Like GPS, the boards never did grab onto laser scanning either, but it looks like they are trying there best to make sure that they don’t miss the boat on UAVs. While they can’t keep the masses from using them, they are certainly trying to make sure that their licensees have ample opportunity to be educated in how best to incorporate UAVs into their current practice.

So, where does this all leave us? As I discussed last time, nothing we do is becoming less complex. Looked forward to the 2022 Datum update, land surveying in particular, is about to get a lot more complex. Someone needs to be running oversight because I just do not think that the general public has the requisite skillset to do so any more than I do for verifying that a licensed embalmer did his/her job correctly. In the end, licensure boards can help in this effort.

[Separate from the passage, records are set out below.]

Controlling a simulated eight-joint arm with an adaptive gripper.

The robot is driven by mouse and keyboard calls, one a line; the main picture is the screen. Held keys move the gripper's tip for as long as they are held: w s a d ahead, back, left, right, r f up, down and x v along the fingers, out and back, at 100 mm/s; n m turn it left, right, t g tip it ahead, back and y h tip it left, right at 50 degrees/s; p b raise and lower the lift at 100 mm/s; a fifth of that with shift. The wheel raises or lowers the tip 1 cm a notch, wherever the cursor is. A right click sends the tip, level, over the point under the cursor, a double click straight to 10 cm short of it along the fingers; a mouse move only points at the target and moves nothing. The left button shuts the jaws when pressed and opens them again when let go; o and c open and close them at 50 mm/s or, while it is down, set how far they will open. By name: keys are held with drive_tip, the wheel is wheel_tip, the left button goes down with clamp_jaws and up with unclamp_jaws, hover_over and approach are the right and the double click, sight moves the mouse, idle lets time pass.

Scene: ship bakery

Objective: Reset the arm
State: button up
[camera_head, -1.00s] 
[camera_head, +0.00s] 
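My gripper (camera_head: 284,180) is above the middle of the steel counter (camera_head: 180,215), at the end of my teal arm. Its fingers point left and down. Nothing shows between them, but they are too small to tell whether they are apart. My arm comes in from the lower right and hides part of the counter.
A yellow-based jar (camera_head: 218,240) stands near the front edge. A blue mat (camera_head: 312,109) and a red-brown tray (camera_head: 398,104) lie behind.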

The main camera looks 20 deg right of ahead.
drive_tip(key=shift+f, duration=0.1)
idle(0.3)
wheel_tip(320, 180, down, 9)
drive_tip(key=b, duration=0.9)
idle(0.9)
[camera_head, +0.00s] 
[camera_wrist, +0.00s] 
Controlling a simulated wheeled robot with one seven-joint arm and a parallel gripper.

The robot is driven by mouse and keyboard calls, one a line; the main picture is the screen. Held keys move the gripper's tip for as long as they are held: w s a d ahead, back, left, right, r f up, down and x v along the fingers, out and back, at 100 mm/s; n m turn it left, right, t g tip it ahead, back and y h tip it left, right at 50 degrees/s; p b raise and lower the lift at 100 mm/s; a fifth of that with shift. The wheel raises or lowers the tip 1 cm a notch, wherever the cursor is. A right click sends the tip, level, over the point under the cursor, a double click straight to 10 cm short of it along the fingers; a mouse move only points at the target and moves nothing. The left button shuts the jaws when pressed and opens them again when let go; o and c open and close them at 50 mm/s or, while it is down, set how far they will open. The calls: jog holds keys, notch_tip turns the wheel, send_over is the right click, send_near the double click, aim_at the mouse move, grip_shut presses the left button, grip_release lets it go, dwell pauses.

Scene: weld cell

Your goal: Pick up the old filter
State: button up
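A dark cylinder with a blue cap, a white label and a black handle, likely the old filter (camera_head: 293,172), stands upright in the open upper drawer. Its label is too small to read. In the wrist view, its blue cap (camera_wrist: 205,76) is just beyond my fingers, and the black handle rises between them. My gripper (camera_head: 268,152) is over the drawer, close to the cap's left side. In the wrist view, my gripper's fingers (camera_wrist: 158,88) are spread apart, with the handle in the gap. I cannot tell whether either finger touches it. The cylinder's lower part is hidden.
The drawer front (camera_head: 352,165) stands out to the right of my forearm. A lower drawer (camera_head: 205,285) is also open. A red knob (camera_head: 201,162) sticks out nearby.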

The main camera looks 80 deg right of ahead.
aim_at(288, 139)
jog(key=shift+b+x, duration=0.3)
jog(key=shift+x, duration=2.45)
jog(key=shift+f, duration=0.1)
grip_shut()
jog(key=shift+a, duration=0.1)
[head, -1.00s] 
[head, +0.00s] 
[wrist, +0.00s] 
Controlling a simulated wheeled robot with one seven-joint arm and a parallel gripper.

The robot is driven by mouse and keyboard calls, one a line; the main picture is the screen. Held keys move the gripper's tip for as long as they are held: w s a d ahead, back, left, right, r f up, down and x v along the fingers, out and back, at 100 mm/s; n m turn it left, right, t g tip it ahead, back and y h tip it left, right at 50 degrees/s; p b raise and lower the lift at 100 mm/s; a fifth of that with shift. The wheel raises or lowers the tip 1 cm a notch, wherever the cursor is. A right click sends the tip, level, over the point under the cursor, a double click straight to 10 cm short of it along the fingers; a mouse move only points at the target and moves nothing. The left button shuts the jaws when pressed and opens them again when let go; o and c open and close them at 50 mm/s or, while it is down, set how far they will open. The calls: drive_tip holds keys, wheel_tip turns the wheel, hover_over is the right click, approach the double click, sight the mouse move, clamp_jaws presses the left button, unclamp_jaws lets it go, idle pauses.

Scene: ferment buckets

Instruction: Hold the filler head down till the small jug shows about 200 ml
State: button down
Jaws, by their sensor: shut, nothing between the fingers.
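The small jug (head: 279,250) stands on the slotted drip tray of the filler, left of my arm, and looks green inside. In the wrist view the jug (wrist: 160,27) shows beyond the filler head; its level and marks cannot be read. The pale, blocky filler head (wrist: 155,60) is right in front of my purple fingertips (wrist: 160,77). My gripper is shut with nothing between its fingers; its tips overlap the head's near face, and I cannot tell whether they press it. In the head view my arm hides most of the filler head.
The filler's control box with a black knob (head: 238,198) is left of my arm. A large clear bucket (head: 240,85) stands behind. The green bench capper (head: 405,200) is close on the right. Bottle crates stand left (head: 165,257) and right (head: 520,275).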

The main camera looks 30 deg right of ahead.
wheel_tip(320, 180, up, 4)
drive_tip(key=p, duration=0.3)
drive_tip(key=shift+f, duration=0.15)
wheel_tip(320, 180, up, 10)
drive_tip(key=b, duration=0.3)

There are, undoubtedly, improvements that could be made in the way that licensing boards operate.  The barrier for entry into any profession should be knowledge as opposed to money. I can also agree that not every service that is performed for the public should require a license. However, there is a balance in play here. If there is no method of licensure to provide some level of assurance to the public, then each citizen is required to perform their own due diligence. If history has shown us anything it’s that they will not. Whether it’s laziness, inability, or unwillingness, people tend keep doing what they are already familiar with doing. It won’t matter if it’s less efficient, or costs more money, or takes more time. The reality is that most will not have the knowledge or tools to recognize it. “Just do it the way we’ve always done it” will be the rule. We’ve all been in client meetings where any risk of “newness” was too much, regardless of the possible benefits. Thankfully there have always been some of us that didn’t feel that way or we never would have invented the wheel, much less the UAV! Propagating those ideas and improvements to all in our societies seems like a good bargain compared to the minor inconvenience of a license to me.